Fast and Sample Efficient Inductive Matrix Completion via Multi-Phase Procrustes Flow
This work addresses the problem of efficiently recovering low-rank matrices with side information for applications in recommendation systems and data imputation, offering a significant improvement in sample and computational efficiency.
The paper tackles the inductive matrix completion problem by developing a new gradient-based non-convex optimization algorithm that achieves linear convergence with sample complexity linear in the number of features and logarithmic in the ambient dimension, outperforming prior methods that had quadratic dependencies or sub-linear rates.

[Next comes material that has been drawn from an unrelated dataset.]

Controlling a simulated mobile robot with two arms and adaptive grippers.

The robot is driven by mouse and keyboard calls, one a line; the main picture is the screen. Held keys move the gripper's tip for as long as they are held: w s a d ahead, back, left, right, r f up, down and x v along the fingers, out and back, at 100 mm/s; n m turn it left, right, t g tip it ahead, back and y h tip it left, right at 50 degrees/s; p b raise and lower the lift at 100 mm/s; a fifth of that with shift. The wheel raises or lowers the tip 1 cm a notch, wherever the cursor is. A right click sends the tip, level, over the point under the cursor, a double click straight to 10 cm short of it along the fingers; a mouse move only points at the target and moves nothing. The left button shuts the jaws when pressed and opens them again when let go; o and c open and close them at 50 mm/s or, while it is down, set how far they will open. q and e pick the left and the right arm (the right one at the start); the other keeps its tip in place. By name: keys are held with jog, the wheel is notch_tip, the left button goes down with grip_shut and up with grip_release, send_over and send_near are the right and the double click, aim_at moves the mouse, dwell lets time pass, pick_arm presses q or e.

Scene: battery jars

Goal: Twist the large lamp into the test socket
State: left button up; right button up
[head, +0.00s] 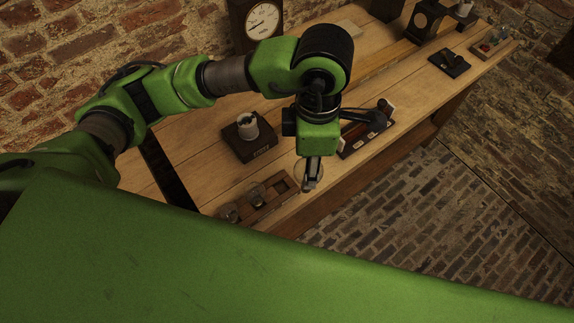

We revisit the inductive matrix completion problem that aims to recover a rank-$r$ matrix with ambient dimension $d$ given $n$ features as the side prior information. The goal is to make use of the known $n$ features to reduce sample and computational complexities. We present and analyze a new gradient-based non-convex optimization algorithm that converges to the true underlying matrix at a linear rate with sample complexity only linearly depending on $n$ and logarithmically depending on $d$. To the best of our knowledge, all previous algorithms either have a quadratic dependency on the number of features in sample complexity or a sub-linear computational convergence rate. In addition, we provide experiments on both synthetic and real world data to demonstrate the effectiveness of our proposed algorithm.